▶ _Problem to solve_:
Please output every line of the material as it stands, without the pictures.

▶ _Data provided_:
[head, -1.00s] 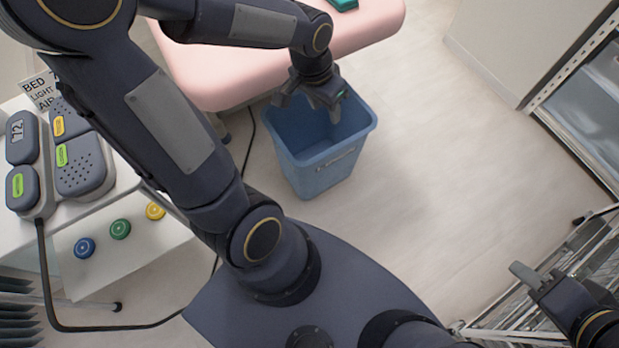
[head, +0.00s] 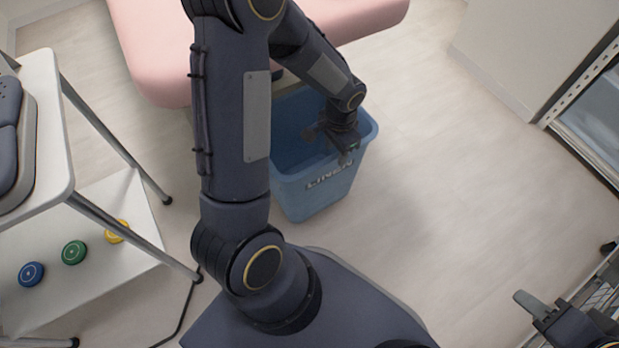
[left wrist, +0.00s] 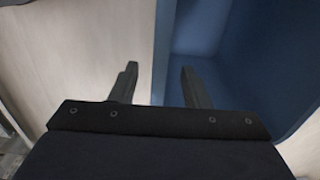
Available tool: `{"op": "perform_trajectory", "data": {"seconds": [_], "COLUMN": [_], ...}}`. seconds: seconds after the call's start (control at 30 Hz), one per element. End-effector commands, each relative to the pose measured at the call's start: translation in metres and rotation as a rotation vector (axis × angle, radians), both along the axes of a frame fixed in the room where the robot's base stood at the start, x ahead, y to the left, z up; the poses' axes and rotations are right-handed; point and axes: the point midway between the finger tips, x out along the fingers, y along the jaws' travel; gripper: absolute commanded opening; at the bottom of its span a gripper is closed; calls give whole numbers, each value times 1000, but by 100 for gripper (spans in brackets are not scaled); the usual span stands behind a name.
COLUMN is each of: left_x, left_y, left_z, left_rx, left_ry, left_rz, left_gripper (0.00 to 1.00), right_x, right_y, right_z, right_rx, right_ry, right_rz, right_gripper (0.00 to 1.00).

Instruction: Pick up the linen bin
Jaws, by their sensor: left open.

▶ _Solution to the problem_:
[head, -1.00s] 
[head, +0.00s] 
[left wrist, +0.00s] 
Available tool: `{"op": "perform_trajectory", "data": {"seconds": [_], "COLUMN": [_], ...}}`. seconds: seconds after the call's start (control at 30 Hz), one per element. End-effector commands, each relative to the pose measured at the call's start: translation in metres and rotation as a rotation vector (axis × angle, radians), both along the axes of a frame fixed in the room where the robot's base stood at the start, x ahead, y to the left, z up; the poses' axes and rotations are right-handed; point and axes: the point midway between the finger tips, x out along the fingers, y along the jaws' travel; gripper: absolute commanded opening; at the bottom of its span a gripper is closed; calls give whole numbers, each value times 1000, but by 100 for gripper (spans in brackets are not scaled); the usual span stands behind a name.
COLUMN is each of: left_x, left_y, left_z, left_rx, left_ry, left_rz, left_gripper (0.00 to 1.00), right_x, right_y, right_z, right_rx, right_ry, right_rz, right_gripper (0.00 to 1.00).

Instruction: Pick up the linen bin
Jaws, by their sensor: left open.

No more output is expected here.